┏━━

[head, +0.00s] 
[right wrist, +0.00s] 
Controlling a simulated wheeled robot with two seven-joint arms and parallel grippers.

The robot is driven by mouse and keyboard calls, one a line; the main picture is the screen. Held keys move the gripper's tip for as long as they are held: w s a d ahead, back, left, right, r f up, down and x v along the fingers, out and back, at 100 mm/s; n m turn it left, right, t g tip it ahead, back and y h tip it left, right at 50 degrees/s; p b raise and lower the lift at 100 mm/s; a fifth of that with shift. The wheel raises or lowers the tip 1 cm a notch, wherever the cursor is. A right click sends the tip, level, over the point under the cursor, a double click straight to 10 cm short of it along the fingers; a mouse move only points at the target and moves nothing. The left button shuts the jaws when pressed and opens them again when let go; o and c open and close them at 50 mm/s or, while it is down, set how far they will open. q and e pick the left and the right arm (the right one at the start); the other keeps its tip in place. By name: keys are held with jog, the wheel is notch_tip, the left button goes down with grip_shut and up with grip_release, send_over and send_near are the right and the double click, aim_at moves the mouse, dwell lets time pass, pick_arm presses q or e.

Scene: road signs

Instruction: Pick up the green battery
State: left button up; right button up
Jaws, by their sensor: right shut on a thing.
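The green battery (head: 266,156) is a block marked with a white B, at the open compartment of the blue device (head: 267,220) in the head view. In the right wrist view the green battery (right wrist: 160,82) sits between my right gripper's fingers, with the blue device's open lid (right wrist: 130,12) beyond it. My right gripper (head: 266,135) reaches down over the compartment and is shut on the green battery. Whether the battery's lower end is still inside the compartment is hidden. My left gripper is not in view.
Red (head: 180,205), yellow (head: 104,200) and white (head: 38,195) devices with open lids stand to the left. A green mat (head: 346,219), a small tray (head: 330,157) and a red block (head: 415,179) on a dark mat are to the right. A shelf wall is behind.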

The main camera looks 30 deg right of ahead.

┗━━

AIM: Exactly as they appear, please write out the lines from the opening of the listing above down to the line containing "Controlling a simulated", with both end lines included.

ANSWER IN FULL:
[head, +0.00s] 
[right wrist, +0.00s] 
Controlling a simulated wheeled robot with two seven-joint arms and parallel grippers.

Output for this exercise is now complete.